The proposed solid state switch matrix concept shall represent a significant improvement with respect to current state of the art in terms of feasible maximum switch matrix order, RF performance, scalability, integration and cost points of view.
The main challenge addressed by the project is the development of the 4x4 building block at Ka-band on a single LTCC board, with about:
- 20 MMICs, each one in one single cavity;
- 4 planar power dividers;
- 8 resistive pads, for gain equalization;
- 16 crossing paths for signals routing;
In addition to the physical placement, the main issue is to guarantee proper isolation at Ka-band between all components and, so, between the Outputs. To this aim, extensive EM simulations and technological optimization are required.
The proposed solid state switch matrix concept shall represent a significant improvement with respect to current state of the art in terms of feasible maximum switch matrix order, RF performance, scalability, integration and cost points of view.
Current state-of-the-art of solid state RF switch matrices, using splitting and combining networks or multiple throw switch trees in combination with GaAs switches allow flexibility in connecting ports and can enable broadcast modes. But they are limited both in frequency (up to Ku-band) and on maximum switch matrix order in terms of number of inputs and outputs with acceptable RF isolation performance.
With the evolution of Ka-band multibeam payloads to higher on board capacities, higher number of user beams and ever higher number of RF equipment units, there is a need for a compact and cost efficient Ka- band switch matrix concept able to work for both on board flexible connectivity of channels to beams and also for implementation of on board Ka- band equipment redundancy rings at lower costs than current standard redundancy rings based on mechanical switches.

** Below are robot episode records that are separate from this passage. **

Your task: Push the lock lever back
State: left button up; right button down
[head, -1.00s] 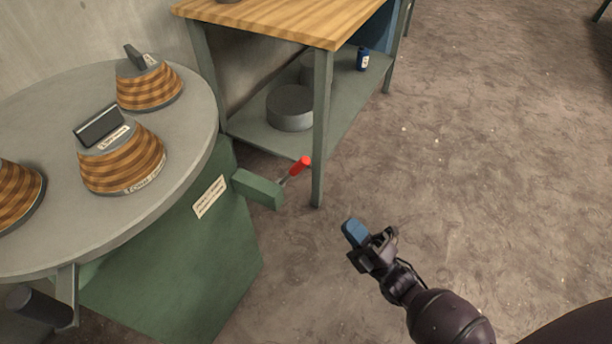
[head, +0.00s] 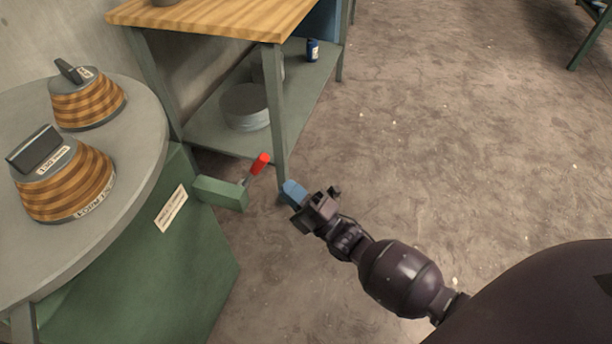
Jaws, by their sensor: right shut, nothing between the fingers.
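The lock lever (head: 260,164) has a red handle on a short metal rod. It rises from a green box (head: 221,193) on the side of the green machine stand (head: 190,262), and it tilts up to the right. My right gripper (head: 291,190), with blue fingertips, is shut and empty. In the picture it is just right of and a little below the red handle, with a gap between them. My left gripper is not in view.
A round grey table (head: 136,160) at left carries brown-banded bowl forms (head: 68,182). A wooden-topped workbench (head: 222,17) stands behind the lever, with its front leg (head: 280,130) close to my right gripper. A grey round drum (head: 245,107) sits on its lower shelf.

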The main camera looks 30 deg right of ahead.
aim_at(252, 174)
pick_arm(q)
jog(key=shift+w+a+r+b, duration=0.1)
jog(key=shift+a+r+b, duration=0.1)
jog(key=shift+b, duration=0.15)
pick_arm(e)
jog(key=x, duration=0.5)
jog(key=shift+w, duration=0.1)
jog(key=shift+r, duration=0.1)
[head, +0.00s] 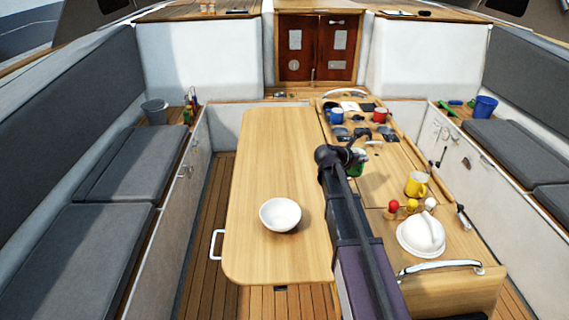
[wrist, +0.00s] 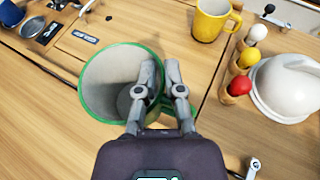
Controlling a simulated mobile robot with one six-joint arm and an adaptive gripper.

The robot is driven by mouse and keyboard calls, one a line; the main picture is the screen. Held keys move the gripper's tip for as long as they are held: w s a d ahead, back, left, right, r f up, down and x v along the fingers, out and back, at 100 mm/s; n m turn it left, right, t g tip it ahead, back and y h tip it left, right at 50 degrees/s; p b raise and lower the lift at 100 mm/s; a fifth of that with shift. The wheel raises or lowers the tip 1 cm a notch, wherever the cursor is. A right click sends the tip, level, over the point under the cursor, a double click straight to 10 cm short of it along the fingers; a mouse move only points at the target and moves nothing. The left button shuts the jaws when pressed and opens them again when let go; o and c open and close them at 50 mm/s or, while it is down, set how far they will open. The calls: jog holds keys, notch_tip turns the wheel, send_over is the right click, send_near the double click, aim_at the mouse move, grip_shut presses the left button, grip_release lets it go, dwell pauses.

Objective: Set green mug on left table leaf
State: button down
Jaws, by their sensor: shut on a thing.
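The green mug (wrist: 97,58) shows large in the wrist view, with a green rim and a pale grey inside. My gripper (wrist: 162,68) is shut on its right-hand wall, one finger inside the rim and one outside. In the head view the green mug (head: 358,165) is mostly hidden behind my gripper (head: 354,152), over the table's centre section, right of the left leaf. I cannot tell whether its base touches the wood. The left table leaf (head: 272,160) is a broad, pale wooden board, bare except for a white bowl (head: 280,214) toward its near end.
A yellow mug (head: 416,184), red, yellow and white-topped pegs (head: 411,206) and a white domed thing (head: 421,234) stand to the right. Blue (head: 365,117) and red mugs (head: 380,115) stand farther back. The leaf's middle and far end are clear.

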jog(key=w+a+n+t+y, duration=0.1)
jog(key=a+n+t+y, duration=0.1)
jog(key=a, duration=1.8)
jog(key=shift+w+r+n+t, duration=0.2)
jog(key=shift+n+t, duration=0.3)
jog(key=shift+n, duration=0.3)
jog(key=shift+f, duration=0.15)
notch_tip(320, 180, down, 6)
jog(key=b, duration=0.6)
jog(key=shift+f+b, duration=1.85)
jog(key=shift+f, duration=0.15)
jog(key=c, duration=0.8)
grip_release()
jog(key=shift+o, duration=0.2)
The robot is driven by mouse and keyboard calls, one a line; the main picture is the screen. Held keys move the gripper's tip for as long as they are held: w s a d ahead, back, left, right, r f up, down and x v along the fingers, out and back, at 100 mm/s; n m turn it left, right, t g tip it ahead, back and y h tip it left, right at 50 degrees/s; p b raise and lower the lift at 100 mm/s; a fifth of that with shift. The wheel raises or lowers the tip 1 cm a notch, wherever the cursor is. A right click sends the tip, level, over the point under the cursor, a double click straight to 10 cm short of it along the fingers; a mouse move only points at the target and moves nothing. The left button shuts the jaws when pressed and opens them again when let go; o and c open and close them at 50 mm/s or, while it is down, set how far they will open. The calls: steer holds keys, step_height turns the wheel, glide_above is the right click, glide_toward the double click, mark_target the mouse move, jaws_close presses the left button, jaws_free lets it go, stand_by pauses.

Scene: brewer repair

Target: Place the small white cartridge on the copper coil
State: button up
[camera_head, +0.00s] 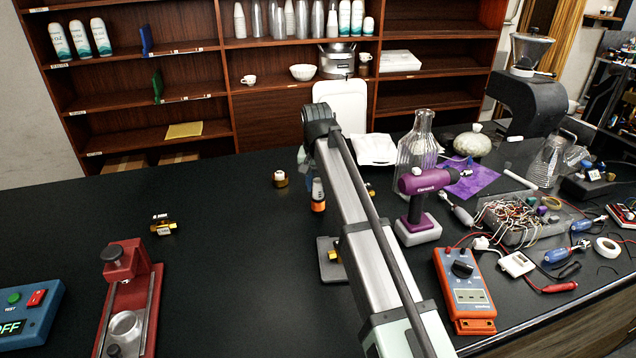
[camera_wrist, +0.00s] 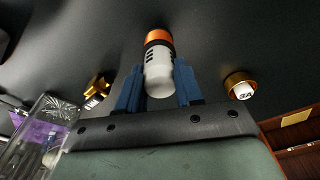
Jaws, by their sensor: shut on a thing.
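My gripper (camera_wrist: 160,92) has blue fingers shut on the sides of a white cylinder (camera_wrist: 158,75) with black marks and an orange-and-dark far end. In the head view this cylinder (camera_head: 318,196) hangs under my wrist, orange end down; any gap to the counter is unclear. A copper-coloured ring or coil (camera_head: 280,183) stands to its left with a small white cartridge in it. In the wrist view that cartridge (camera_wrist: 245,94) reads about "3A". Another brass piece with a striped white part (camera_wrist: 97,92) shows at the left of the wrist view. I cannot tell which piece the task names.
A brass piece with a white part (camera_head: 163,225) lies left of centre, behind a red press (camera_head: 128,300). A grey plate (camera_head: 331,272) sits beside my arm. A purple drill (camera_head: 420,200), glass carafe (camera_head: 416,150) and orange meter (camera_head: 465,290) crowd the right.

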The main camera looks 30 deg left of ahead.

A fundamental characteristic of the proposed solution is that the whole 4x4 matrix is physically realized as a single LTCC board having a size of about 8x8 cm. The possibility to route and to cross the connection paths by using up to 14 inner layers of the LTCC improves either the Isolation among the connections paths or their RF radiation that may increase the losses and generate undesired couplings, which, in turns, would impact the Isolation as well. Useful features of the LTCC technology developed in TASI, such as losses compensation over the routes and Via fences for signal isolation, allow to optimized the main electrical performances, such as Gain and Isolation between different channels.

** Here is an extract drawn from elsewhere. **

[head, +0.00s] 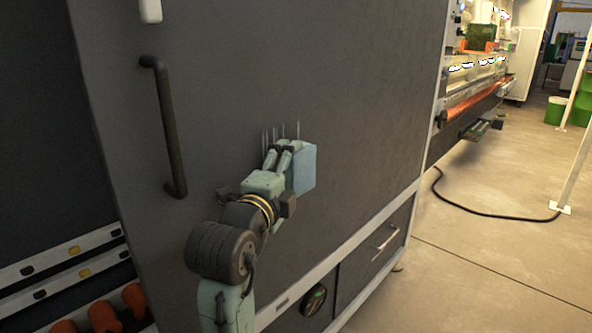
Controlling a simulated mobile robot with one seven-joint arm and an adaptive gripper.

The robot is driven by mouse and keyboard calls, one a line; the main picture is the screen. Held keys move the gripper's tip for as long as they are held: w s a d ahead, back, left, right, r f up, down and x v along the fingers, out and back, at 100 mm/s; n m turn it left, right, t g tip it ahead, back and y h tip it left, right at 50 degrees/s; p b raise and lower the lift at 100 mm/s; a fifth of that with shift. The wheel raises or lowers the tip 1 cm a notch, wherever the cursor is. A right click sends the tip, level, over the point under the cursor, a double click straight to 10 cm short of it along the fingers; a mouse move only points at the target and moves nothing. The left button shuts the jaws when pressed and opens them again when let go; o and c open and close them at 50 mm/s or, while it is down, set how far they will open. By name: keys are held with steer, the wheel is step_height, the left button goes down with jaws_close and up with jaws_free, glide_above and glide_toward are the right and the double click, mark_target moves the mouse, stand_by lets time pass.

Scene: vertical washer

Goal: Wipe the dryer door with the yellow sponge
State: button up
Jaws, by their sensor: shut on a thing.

Two custom MMICs are developed to physically switch signals trough the different channels. A reflective SP4T ensures that just one Input can be routed to one Out. At the Input section, the standard SP4T is replaced by a “re-configurable” SPDT capable to route the Input signals from 1 up to 4 Output at the same time. This feature, Point-to-Multipoint, gives to the switch matrix user the possibility to manage variation in the traffic, in case there is the need to allocate more resources (active transponders) onto one particular beam.
SYSTEM ARCHTIECTURE
The baseline architecture is based on the Clos network making use of 4x4 blocks, made again by using a Clos blocks, where each Input can be connected to all Outputs satisfying the Non-Blocking requirement and allowing, at the same time, the Point-to-Multipoint configuration (Figure 1).
A proper packaging of the Building Blocks allows to realize the 32x32 matrix, by a combination of 40 of them, with a very compact layout (Figure 2)

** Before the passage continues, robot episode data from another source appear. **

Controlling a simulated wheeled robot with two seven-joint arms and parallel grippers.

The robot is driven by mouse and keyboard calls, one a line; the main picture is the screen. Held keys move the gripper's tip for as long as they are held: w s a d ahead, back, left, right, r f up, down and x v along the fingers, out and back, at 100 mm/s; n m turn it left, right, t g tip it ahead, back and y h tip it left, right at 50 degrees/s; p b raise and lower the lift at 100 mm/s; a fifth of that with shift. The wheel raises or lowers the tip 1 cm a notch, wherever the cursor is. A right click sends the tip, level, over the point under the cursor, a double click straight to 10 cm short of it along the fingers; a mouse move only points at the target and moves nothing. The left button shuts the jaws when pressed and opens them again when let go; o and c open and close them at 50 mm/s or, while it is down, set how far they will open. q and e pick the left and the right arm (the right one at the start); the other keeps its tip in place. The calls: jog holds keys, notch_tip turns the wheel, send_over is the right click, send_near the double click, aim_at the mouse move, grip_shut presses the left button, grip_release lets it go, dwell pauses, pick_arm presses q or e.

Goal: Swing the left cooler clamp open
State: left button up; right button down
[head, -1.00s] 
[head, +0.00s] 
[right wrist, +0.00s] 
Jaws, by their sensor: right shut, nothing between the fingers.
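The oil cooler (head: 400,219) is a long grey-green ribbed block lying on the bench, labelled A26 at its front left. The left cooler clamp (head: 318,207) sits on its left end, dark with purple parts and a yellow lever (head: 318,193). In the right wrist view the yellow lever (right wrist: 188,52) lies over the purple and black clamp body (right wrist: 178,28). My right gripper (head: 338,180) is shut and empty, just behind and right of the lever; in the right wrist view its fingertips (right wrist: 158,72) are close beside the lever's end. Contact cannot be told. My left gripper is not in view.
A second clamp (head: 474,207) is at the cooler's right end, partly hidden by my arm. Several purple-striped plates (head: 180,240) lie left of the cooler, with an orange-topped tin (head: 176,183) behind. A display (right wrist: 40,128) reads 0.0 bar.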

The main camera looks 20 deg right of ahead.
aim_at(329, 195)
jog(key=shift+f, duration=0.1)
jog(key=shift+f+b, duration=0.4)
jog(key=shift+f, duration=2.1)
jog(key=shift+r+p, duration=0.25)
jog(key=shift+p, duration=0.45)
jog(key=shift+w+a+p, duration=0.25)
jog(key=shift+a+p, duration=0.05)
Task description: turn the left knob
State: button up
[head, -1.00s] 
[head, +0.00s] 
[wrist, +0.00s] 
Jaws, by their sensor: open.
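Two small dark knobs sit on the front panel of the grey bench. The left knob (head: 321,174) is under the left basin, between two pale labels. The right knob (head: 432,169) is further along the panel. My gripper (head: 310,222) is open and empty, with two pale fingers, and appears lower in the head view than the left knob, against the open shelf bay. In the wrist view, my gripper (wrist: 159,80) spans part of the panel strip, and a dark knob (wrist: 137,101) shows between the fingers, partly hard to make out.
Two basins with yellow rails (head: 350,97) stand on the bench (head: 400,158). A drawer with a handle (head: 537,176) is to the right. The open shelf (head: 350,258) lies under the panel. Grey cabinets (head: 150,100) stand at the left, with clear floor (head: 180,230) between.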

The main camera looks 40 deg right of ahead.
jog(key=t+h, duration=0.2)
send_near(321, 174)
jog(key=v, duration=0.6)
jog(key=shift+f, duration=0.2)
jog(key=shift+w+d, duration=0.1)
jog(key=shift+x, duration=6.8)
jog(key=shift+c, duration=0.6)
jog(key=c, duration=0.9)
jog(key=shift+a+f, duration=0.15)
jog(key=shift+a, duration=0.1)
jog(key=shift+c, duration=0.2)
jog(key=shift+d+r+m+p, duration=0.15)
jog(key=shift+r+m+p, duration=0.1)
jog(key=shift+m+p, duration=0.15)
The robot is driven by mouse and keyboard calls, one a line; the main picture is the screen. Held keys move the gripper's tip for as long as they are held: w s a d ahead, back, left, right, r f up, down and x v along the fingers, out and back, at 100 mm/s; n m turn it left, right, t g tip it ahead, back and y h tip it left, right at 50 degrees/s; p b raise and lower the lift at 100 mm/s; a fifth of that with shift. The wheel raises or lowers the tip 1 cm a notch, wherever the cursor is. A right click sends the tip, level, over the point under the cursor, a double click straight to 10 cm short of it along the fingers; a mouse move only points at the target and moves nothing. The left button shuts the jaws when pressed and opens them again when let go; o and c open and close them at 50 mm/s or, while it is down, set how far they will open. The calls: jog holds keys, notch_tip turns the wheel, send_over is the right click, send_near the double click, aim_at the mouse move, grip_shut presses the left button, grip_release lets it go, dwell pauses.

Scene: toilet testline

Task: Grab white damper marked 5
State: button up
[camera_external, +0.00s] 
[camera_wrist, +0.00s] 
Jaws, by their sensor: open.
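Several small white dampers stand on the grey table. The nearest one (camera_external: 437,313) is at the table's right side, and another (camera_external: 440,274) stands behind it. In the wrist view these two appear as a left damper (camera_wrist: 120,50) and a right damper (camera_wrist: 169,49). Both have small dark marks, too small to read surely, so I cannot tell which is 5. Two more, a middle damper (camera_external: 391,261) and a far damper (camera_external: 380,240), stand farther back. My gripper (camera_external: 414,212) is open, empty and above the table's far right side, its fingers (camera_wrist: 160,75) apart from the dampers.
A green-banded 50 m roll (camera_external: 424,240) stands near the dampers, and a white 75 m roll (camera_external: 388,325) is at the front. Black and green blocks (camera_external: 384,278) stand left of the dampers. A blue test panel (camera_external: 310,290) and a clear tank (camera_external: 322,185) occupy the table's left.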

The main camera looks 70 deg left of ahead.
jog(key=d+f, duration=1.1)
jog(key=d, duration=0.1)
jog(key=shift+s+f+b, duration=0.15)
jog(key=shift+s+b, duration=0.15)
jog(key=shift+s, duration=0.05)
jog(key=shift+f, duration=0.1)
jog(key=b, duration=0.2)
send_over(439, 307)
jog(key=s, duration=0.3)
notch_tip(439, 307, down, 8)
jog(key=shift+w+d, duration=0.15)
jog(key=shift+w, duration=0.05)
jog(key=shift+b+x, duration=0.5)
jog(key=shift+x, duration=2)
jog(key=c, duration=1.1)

The project is developed on the basis of the following tasks:
- Task 1: Switch Matrix trade-offs and preliminary design
- Task 2 : Breadboarding of critical elements
- Task 3: Switch matrix detailed design
- Task 4: Manufacture, integration and test
- Task 5: Conclusions and way forward
Project has been completed. The 4x4 Matrix has been realized and tested as a Building Block element to be scaled for the 32x32 Matrix.